Presented By O'Reilly and Cloudera
Make Data Work
Sept 29–Oct 1, 2015 • New York, NY

Transaction processing with Apache Hive, HBase, and Phoenix

Alan Gates (Hortonworks)
4:35pm–5:15pm Wednesday, 09/30/2015
Hadoop Internals & Development
Location: 1 E16 / 1 E17 Level: Advanced
Average rating: ***..
(3.64, 11 ratings)

One of the promises of Hadoop is that a group of users can store all their data together, for shared use and analysis. A pattern frequently seen today is Apache HBase for fast updates and low latency data with Apache Phoenix on top for SQL; while Apache Hive is the de-facto SQL standard for data warehousing on Hadoop, used for both batch and interactive analytic queries.

This separation of data into tools based on the intended use leads to duplication of data when it must be used in both situations. It causes users to spend resources moving data back and forth between tools. And users must learn multiple SQL dialects, remember which data is where, and understand when to use which tool.

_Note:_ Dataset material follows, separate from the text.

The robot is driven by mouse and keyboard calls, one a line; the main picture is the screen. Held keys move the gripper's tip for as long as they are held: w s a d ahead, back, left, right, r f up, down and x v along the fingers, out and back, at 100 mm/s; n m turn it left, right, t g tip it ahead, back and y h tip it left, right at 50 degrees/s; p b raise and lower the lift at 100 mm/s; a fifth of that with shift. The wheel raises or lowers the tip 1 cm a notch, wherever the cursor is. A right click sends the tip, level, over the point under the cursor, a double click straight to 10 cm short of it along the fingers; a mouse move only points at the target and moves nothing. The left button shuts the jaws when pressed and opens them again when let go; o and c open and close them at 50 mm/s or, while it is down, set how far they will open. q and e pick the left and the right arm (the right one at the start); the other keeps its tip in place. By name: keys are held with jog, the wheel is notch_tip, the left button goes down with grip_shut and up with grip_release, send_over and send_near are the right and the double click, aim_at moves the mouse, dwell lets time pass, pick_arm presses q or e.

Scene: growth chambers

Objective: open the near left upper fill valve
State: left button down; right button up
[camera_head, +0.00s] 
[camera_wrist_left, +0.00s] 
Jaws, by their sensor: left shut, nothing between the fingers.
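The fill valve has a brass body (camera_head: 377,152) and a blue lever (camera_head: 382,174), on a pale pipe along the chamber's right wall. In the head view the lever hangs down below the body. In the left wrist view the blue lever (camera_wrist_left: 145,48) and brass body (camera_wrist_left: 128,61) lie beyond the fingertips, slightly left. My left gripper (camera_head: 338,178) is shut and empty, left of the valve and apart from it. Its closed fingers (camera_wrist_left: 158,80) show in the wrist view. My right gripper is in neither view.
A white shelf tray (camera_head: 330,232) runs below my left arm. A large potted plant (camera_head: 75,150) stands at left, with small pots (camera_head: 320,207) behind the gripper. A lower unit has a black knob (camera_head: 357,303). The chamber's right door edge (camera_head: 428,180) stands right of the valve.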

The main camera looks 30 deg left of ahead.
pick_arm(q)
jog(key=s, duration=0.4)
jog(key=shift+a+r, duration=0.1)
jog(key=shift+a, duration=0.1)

There is work going on in the Hive, HBase, and Apache Phoenix communities to significantly improve the integration of these tools so that users can have one dialect of SQL, one O/JDBC connection point, and one set of tables to store their data in, regardless of whether it is intended for transactional or analytic use. This work takes advantage of changes in Hive to incorporate HBase as a storage layer for Hive tables, and Phoenix operators to execute queries against data stored in HBase. This talk will cover this work and how it relates to other work happening in the Hive, HBase, and Phoenix communities.

Photo of Alan Gates

Alan Gates

Hortonworks

Alan Gates is a co-founder at Hortonworks, and an original member of the engineering team that took Pig from a Yahoo! Labs research project to a successful Apache open source project. Alan also designed HCatalog and guided its adoption as an Apache Incubator project. Alan has a BS in mathematics from Oregon State University and an MA in theology from Fuller Theological Seminary. He is also the author of Programming Pig from O’Reilly Press.